Too many organisations have allowed meetings to devolve into KPI tribunals — sessions where metrics are pored over, blame is handed out, and people leave more deflated than developed.

It’s a flawed practice, and one that ultimately erodes culture, trust, and performance.

Let’s be clear: when people consistently fail to meet targets, it’s rarely a people problem — it’s a leadership problem. Whether it’s poor delegation, unclear expectations, or a lack of development, underperformance is often rooted in the behaviours of those leading, not those following.

In fact, a Gallup study found that 70% of the variance in team engagement is directly attributable to the quality of the manager. That tells us everything: performance begins and ends with leadership.

So why are we still using meetings to punish instead of progress?

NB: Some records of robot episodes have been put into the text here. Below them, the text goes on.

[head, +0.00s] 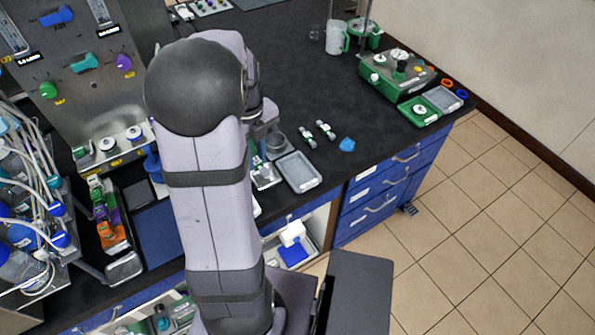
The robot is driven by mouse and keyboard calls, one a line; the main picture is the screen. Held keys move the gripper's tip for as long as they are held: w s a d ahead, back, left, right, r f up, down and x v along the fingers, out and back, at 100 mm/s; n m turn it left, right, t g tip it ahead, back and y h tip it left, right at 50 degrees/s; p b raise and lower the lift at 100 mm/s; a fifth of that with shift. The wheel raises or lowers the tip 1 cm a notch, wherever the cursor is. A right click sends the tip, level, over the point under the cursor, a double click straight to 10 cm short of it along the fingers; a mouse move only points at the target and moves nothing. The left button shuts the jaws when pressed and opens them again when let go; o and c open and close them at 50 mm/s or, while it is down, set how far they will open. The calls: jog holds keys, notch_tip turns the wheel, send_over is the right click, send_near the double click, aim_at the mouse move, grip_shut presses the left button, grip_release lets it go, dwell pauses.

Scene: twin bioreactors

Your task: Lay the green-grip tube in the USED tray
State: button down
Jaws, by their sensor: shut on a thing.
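My gripper (262,126) shows only in part beside my arm, low over the bench near its front edge. It is shut on a thing, but my arm hides most of the jaws and I cannot make out what they hold. I cannot pick out the green-grip tube for certain.
Two small white-and-green fittings (326,131) and a blue piece (347,145) lie beyond the tray. A round grey dish (276,143) stands close to the gripper. A green instrument (398,74) stands at the back right. Tubing and bottles (30,190) crowd the left.

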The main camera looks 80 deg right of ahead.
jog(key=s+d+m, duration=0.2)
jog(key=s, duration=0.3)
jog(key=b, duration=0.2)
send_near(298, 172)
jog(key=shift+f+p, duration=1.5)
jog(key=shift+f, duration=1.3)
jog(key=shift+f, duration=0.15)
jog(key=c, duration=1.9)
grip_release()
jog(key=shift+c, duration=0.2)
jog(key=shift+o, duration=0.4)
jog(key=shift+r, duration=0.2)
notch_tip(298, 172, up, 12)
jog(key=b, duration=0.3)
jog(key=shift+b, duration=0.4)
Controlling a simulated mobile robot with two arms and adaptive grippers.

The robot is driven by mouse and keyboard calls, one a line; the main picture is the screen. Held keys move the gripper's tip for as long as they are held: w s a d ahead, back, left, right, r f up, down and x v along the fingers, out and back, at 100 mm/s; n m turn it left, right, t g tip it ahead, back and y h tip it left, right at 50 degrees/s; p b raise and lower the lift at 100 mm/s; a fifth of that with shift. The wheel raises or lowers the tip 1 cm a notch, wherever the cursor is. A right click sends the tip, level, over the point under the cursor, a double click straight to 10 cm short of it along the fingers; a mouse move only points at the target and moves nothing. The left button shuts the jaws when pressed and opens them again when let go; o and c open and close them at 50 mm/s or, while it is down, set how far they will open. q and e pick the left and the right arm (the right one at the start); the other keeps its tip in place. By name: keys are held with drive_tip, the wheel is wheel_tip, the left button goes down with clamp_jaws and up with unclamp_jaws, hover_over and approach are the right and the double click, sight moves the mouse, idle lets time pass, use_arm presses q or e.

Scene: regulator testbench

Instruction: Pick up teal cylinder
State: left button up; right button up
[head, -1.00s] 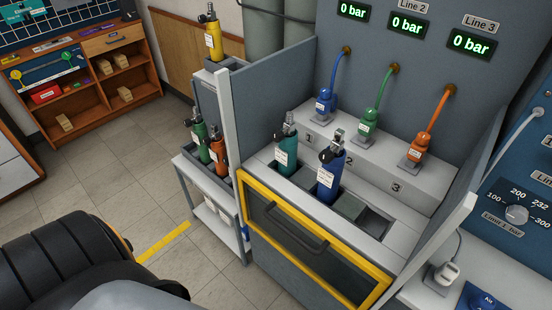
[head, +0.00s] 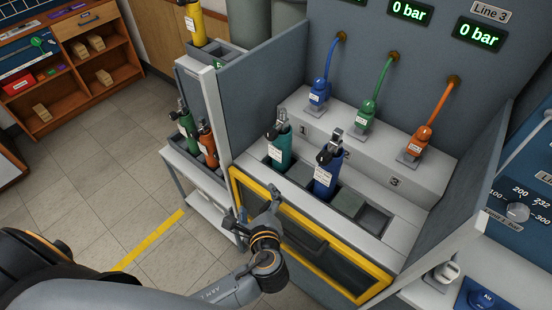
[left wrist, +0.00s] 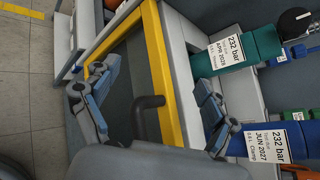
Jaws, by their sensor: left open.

KPI reviews should never be the centrepiece of your meetings. If you’re serious about performance, KPIs should be visible, reviewed, and addressed daily — not stockpiled for a monthly ambush. If your only visibility on key metrics comes during a set meeting, you’ve already lost the cadence of leadership.

Instead, the most effective leaders use meetings to do four critical things:

1. Celebrate Wins – Recognition builds energy. Acknowledging progress, however small, lifts morale and reinforces the behaviours that drive results.

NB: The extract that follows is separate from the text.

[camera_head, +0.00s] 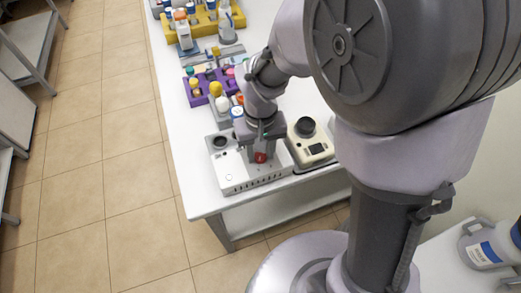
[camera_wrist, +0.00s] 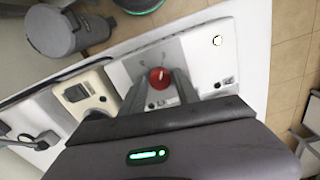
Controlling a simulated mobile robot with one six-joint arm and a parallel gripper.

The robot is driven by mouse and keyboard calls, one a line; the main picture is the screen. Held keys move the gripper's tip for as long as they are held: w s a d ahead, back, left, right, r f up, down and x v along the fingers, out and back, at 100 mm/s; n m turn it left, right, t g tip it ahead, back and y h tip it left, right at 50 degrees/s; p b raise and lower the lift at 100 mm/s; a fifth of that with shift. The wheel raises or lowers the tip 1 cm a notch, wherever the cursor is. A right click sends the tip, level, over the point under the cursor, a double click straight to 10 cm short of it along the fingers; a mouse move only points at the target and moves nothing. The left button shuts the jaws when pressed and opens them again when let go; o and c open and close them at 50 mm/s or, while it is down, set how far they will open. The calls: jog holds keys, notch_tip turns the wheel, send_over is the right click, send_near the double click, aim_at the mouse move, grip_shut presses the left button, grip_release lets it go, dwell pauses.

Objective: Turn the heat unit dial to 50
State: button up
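The heat unit (camera_head: 240,182) is a white box at the near end of the table. Its red dial (camera_head: 261,157) also shows in the wrist view (camera_wrist: 159,78), with a light pointer mark on its face. The scale numbers are too small to read. My gripper (camera_head: 258,151) points down over the unit. In the wrist view its two fingers (camera_wrist: 159,86) stand apart on the left and right of the dial, with narrow gaps visible. Whether the fingertips reach down around the dial's sides is hard to tell.
A beige device (camera_head: 312,149) with a black round top stands close to the right of the heat unit. A purple rack (camera_head: 203,97) with bottles and a yellow rack (camera_head: 205,24) are farther back. The table's front edge is close to the unit.

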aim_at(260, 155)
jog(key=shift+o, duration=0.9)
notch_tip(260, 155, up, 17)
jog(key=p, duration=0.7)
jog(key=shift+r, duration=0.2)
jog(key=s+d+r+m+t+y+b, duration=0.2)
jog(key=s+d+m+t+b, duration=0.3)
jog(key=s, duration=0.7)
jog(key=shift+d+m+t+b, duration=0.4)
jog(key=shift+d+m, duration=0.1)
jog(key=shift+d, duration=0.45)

2. Identify Challenges – High-performing cultures are honest. People need to feel safe to share what’s getting in their way, or you’ll only ever get part of the truth.

3. Develop Solutions – Don’t just highlight problems — facilitate collective problem-solving. That’s where innovation and ownership grow.

4. Train People to Be Better Than Today – Every meeting should have a development moment. Whether it’s a new perspective, insight, or skill, your people should walk away stronger.

If your meetings aren’t building people, they’re breaking momentum, and over time, that compounds — in turnover, disengagement, and missed opportunity.

Top 2 Tips to Make Meetings Count:

  • Shift the Agenda: Start each meeting with a win and end with one development takeaway. This reframes the entire tone and purpose.
  • Keep KPIs Visible Daily: Use dashboards or team huddles for ongoing performance tracking — freeing meeting time for leadership, learning, and alignment.

Meetings should be your leadership leverage point.

Use them wisely — and watch your culture transform.